WHAT IS EXPECTED: Exclude any images and output the remaining records exactly.

STORED RECORDS:
[start]
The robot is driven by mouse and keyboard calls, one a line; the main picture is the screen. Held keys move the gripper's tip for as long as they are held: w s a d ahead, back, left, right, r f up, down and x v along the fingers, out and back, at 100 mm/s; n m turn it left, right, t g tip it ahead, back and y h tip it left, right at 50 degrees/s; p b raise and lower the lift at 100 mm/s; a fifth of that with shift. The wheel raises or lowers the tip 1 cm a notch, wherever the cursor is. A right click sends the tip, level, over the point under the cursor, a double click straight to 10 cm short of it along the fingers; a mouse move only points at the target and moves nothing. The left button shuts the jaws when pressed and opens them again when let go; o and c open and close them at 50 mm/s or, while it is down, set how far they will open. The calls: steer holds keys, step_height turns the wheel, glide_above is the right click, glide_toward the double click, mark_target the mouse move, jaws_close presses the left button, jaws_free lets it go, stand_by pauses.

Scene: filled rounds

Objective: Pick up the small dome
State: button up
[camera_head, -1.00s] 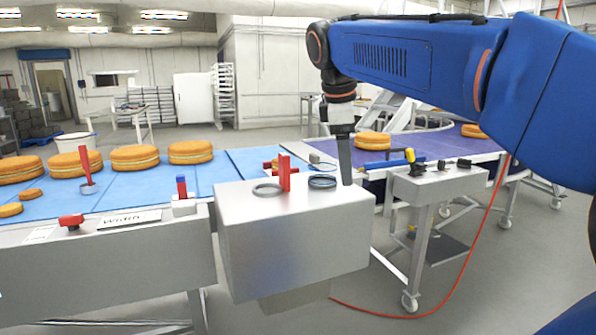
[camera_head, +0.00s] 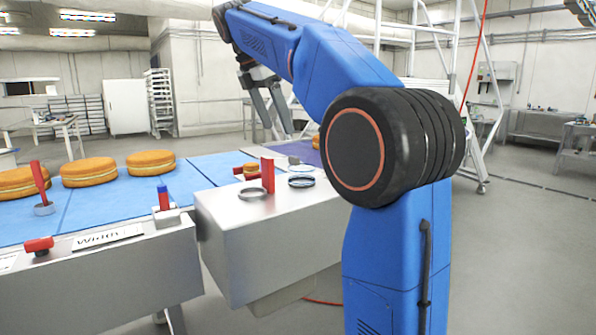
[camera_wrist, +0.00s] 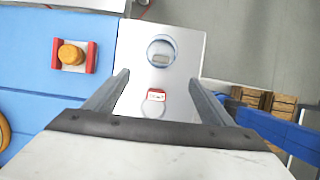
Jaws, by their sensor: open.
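No object is plainly a small dome. A small rounded orange piece (camera_wrist: 70,54) sits between two red bars on the blue belt, and it also shows in the head view (camera_head: 251,168). A dark-rimmed ring (camera_wrist: 162,50) and a paler ring lie on the metal box top (camera_wrist: 132,60); I cannot tell whether either is domed. My gripper (camera_wrist: 159,77) is open and empty above the box. In the head view my gripper (camera_head: 278,128) hangs high above the box, fingers pointing down.
Large filled rounds (camera_head: 88,172) lie on the blue belt to the left. The air around my gripper is clear.

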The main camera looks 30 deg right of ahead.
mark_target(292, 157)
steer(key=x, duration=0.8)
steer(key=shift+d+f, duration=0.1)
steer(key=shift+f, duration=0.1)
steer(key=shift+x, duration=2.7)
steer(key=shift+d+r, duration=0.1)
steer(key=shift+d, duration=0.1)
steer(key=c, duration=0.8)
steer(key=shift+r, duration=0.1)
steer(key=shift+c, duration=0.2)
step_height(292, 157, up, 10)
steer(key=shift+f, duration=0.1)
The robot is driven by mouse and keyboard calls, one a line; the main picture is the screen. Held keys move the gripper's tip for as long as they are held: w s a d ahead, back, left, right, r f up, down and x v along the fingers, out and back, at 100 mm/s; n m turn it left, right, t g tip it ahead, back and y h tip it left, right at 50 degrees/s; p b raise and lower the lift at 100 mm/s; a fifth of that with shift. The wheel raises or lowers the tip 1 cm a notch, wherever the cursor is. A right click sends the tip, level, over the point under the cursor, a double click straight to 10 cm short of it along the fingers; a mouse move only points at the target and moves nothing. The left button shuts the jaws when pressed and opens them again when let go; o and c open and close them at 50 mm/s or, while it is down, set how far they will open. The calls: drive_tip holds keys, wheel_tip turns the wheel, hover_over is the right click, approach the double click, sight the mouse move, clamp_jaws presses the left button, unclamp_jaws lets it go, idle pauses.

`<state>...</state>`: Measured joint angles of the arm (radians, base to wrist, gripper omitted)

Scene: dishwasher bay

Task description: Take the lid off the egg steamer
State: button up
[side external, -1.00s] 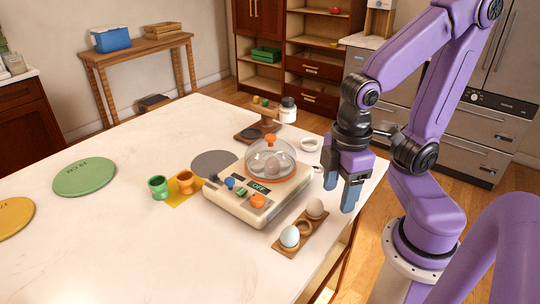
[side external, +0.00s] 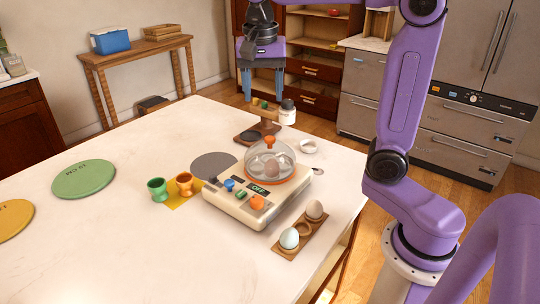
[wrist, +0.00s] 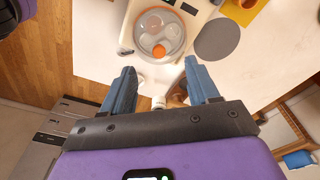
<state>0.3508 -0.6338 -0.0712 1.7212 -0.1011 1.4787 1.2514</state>
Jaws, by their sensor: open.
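The egg steamer (side external: 240,205) is a cream box with coloured knobs and an "OFF" display. Its clear domed lid (side external: 256,160) with an orange knob (side external: 270,141) sits on the orange ring, with an egg visible inside. In the wrist view the lid (wrist: 150,28) is at the top centre, its knob (wrist: 158,51) facing me. My gripper (side external: 264,97) is open and empty, pointing down, raised behind the lid in the side view. In the wrist view its fingers (wrist: 160,75) are spread apart, with the lid beyond their tips.
A wooden holder with eggs (side external: 302,229) lies in front right. A wooden stand (side external: 264,127) with a white-lidded jar (side external: 288,110) stands behind the steamer, under my gripper. Egg cups (side external: 184,183) and a grey disc (side external: 213,165) are left.

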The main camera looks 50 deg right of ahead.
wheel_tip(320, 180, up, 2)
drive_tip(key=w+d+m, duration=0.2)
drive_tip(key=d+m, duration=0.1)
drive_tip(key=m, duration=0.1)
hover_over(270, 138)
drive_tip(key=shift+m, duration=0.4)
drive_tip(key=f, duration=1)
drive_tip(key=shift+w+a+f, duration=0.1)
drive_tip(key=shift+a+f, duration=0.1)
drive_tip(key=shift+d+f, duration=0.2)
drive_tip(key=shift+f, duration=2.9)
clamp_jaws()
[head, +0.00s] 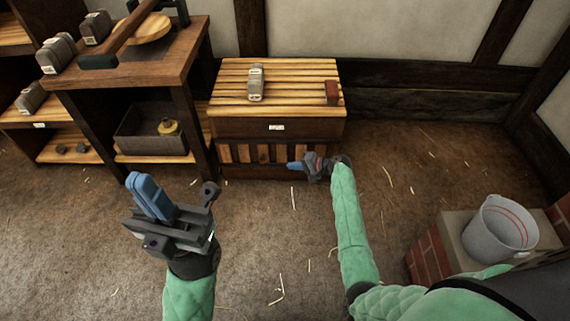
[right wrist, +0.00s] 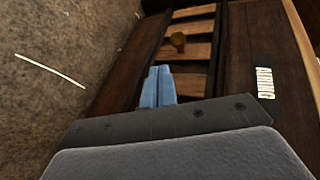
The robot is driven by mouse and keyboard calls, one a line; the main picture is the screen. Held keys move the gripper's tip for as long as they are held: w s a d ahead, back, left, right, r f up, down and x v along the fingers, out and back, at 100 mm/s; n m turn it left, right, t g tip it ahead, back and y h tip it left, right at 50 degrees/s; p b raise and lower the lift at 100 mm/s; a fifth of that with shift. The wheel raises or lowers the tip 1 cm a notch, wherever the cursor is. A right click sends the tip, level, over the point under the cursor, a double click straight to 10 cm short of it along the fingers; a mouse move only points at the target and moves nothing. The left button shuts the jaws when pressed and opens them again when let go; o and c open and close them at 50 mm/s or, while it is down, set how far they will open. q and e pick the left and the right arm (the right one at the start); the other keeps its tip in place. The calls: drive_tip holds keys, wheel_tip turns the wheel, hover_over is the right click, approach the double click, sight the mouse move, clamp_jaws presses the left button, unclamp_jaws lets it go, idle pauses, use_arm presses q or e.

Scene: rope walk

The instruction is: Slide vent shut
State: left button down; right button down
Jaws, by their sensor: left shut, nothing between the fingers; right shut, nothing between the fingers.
[end]
ANSWER FOR THE TASK:
The robot is driven by mouse and keyboard calls, one a line; the main picture is the screen. Held keys move the gripper's tip for as long as they are held: w s a d ahead, back, left, right, r f up, down and x v along the fingers, out and back, at 100 mm/s; n m turn it left, right, t g tip it ahead, back and y h tip it left, right at 50 degrees/s; p b raise and lower the lift at 100 mm/s; a fifth of that with shift. The wheel raises or lowers the tip 1 cm a notch, wherever the cursor is. A right click sends the tip, level, over the point under the cursor, a double click straight to 10 cm short of it along the fingers; a mouse move only points at the target and moves nothing. The left button shuts the jaws when pressed and opens them again when let go; o and c open and close them at 50 mm/s or, while it is down, set how far they will open. The calls: steer holds keys, step_height turns the wheel, glide_above is the right click, glide_toward the double click, mark_target the mouse move, jaws_close presses the left button, jaws_free lets it go, stand_by pauses.

Scene: filled rounds

Objective: Pick up the small dome
State: button up
[camera_head, -1.00s] 
[camera_head, +0.00s] 
[camera_wrist, +0.00s] 
Jaws, by their sensor: open.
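No object is plainly a small dome. A small rounded orange piece (camera_wrist: 70,54) sits between two red bars on the blue belt, and it also shows in the head view (camera_head: 251,168). A dark-rimmed ring (camera_wrist: 162,50) and a paler ring lie on the metal box top (camera_wrist: 132,60); I cannot tell whether either is domed. My gripper (camera_wrist: 159,77) is open and empty above the box. In the head view my gripper (camera_head: 278,128) hangs high above the box, fingers pointing down.
Large filled rounds (camera_head: 88,172) lie on the blue belt to the left. The air around my gripper is clear.

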The main camera looks 30 deg right of ahead.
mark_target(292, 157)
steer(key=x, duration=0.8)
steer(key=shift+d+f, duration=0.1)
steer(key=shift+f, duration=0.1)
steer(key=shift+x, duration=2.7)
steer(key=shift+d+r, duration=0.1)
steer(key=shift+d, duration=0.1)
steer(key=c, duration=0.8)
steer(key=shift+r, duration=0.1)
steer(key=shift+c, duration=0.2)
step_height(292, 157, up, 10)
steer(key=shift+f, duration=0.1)
The robot is driven by mouse and keyboard calls, one a line; the main picture is the screen. Held keys move the gripper's tip for as long as they are held: w s a d ahead, back, left, right, r f up, down and x v along the fingers, out and back, at 100 mm/s; n m turn it left, right, t g tip it ahead, back and y h tip it left, right at 50 degrees/s; p b raise and lower the lift at 100 mm/s; a fifth of that with shift. The wheel raises or lowers the tip 1 cm a notch, wherever the cursor is. A right click sends the tip, level, over the point under the cursor, a double click straight to 10 cm short of it along the fingers; a mouse move only points at the target and moves nothing. The left button shuts the jaws when pressed and opens them again when let go; o and c open and close them at 50 mm/s or, while it is down, set how far they will open. The calls: drive_tip holds keys, wheel_tip turns the wheel, hover_over is the right click, approach the double click, sight the mouse move, clamp_jaws presses the left button, unclamp_jaws lets it go, idle pauses.

`<state>...</state>`: Measured joint angles of the arm (radians, base to wrist, gripper omitted)

Scene: dishwasher bay

Task description: Take the lid off the egg steamer
State: button up
[side external, -1.00s] 
[side external, +0.00s] 
[wrist, +0.00s] 
<state>0.3508 -0.6338 -0.0712 1.7212 -0.1011 1.4787 1.2514</state>
Jaws, by their sensor: open.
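The egg steamer (side external: 240,205) is a cream box with coloured knobs and an "OFF" display. Its clear domed lid (side external: 256,160) with an orange knob (side external: 270,141) sits on the orange ring, with an egg visible inside. In the wrist view the lid (wrist: 150,28) is at the top centre, its knob (wrist: 158,51) facing me. My gripper (side external: 264,97) is open and empty, pointing down, raised behind the lid in the side view. In the wrist view its fingers (wrist: 160,75) are spread apart, with the lid beyond their tips.
A wooden holder with eggs (side external: 302,229) lies in front right. A wooden stand (side external: 264,127) with a white-lidded jar (side external: 288,110) stands behind the steamer, under my gripper. Egg cups (side external: 184,183) and a grey disc (side external: 213,165) are left.

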The main camera looks 50 deg right of ahead.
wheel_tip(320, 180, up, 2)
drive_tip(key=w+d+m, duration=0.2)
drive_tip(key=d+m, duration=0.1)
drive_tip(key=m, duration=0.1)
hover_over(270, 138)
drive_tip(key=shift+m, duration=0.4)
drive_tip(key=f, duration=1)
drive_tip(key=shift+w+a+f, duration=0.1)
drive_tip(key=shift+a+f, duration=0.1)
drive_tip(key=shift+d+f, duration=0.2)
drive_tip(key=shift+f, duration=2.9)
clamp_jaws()
[head, +0.00s] 
[right wrist, +0.00s] 
The robot is driven by mouse and keyboard calls, one a line; the main picture is the screen. Held keys move the gripper's tip for as long as they are held: w s a d ahead, back, left, right, r f up, down and x v along the fingers, out and back, at 100 mm/s; n m turn it left, right, t g tip it ahead, back and y h tip it left, right at 50 degrees/s; p b raise and lower the lift at 100 mm/s; a fifth of that with shift. The wheel raises or lowers the tip 1 cm a notch, wherever the cursor is. A right click sends the tip, level, over the point under the cursor, a double click straight to 10 cm short of it along the fingers; a mouse move only points at the target and moves nothing. The left button shuts the jaws when pressed and opens them again when let go; o and c open and close them at 50 mm/s or, while it is down, set how far they will open. q and e pick the left and the right arm (the right one at the start); the other keeps its tip in place. The calls: drive_tip holds keys, wheel_tip turns the wheel, hover_over is the right click, approach the double click, sight the mouse move, clamp_jaws presses the left button, unclamp_jaws lets it go, idle pauses, use_arm presses q or e.

Scene: rope walk

The instruction is: Slide vent shut
State: left button down; right button down
Jaws, by their sensor: left shut, nothing between the fingers; right shut, nothing between the fingers.

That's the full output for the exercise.